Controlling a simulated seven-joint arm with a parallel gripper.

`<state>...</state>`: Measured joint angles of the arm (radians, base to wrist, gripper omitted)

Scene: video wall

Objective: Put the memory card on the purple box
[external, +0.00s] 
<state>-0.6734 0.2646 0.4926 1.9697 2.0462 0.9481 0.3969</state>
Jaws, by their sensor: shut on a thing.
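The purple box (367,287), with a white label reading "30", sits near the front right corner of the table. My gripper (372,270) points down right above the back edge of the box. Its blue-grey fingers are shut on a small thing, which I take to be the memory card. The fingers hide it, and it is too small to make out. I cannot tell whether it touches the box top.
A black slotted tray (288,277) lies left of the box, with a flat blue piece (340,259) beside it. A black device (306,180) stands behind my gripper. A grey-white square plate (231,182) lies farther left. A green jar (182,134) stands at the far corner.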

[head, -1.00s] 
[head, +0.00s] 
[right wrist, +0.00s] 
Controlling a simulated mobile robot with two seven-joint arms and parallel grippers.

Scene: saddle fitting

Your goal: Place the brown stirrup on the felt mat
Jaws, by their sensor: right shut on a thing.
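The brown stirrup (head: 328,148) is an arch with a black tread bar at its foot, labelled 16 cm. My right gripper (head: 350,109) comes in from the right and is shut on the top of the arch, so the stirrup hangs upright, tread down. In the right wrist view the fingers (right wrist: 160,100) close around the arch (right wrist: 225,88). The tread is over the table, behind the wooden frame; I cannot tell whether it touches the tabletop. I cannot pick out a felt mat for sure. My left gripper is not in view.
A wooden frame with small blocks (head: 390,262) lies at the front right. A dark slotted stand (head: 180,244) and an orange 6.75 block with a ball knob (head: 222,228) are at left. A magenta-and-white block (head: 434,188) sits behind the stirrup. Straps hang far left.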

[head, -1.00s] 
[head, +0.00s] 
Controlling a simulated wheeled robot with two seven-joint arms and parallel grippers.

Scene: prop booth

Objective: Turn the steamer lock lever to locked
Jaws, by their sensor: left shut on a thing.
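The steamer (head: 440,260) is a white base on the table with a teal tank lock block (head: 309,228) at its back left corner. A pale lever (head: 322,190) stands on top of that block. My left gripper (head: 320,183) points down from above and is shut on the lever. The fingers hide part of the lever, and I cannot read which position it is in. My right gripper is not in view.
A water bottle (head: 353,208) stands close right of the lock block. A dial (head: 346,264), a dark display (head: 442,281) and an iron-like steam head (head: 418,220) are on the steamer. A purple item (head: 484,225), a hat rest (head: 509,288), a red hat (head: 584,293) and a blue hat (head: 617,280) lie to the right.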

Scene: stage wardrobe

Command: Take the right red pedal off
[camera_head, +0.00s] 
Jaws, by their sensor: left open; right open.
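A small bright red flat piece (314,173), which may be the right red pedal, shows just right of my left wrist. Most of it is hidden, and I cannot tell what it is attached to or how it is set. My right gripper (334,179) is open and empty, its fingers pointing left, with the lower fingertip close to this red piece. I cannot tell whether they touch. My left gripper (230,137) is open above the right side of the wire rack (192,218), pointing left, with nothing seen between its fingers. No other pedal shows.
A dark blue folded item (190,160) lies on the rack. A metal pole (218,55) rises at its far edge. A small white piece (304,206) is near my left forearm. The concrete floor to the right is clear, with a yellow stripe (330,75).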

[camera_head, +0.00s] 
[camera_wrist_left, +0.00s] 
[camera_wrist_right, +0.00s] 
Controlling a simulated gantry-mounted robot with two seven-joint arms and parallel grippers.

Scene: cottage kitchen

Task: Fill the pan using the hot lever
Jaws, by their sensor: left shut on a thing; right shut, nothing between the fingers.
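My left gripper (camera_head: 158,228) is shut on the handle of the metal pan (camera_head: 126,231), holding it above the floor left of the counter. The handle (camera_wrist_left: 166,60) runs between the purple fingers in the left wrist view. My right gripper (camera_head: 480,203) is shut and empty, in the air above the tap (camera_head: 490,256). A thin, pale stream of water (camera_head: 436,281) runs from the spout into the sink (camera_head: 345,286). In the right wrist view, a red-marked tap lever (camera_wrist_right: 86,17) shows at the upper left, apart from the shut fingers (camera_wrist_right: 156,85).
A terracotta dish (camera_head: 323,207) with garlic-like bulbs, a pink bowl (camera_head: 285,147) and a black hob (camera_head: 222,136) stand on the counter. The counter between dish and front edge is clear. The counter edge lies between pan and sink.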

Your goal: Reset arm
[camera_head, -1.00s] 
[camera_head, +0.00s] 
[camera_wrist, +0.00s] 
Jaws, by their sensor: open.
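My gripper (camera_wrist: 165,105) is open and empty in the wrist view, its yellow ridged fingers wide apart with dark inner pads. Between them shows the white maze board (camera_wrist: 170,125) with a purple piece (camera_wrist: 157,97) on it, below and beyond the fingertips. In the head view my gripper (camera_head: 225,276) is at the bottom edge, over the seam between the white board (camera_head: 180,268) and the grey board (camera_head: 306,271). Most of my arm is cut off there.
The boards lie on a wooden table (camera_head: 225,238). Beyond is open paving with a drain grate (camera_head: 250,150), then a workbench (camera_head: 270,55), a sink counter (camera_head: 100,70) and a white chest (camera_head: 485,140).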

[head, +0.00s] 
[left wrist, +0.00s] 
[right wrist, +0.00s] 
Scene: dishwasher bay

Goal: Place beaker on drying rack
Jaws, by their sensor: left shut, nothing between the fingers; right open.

_Exercise aim_
Everything from the line containing "Task: Fill the pan using the hot lever" down to the line containing "[camera_wrist, +0.00s]" should be repeated exactly, with both end lines kept and no other lines added.

_Task result_
Task: Fill the pan using the hot lever
Jaws, by their sensor: left shut on a thing; right shut, nothing between the fingers.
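My left gripper (camera_head: 158,228) is shut on the handle of the metal pan (camera_head: 126,231), holding it above the floor left of the counter. The handle (camera_wrist_left: 166,60) runs between the purple fingers in the left wrist view. My right gripper (camera_head: 480,203) is shut and empty, in the air above the tap (camera_head: 490,256). A thin, pale stream of water (camera_head: 436,281) runs from the spout into the sink (camera_head: 345,286). In the right wrist view, a red-marked tap lever (camera_wrist_right: 86,17) shows at the upper left, apart from the shut fingers (camera_wrist_right: 156,85).
A terracotta dish (camera_head: 323,207) with garlic-like bulbs, a pink bowl (camera_head: 285,147) and a black hob (camera_head: 222,136) stand on the counter. The counter between dish and front edge is clear. The counter edge lies between pan and sink.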

Your goal: Reset arm
[camera_head, -1.00s] 
[camera_head, +0.00s] 
[camera_wrist, +0.00s] 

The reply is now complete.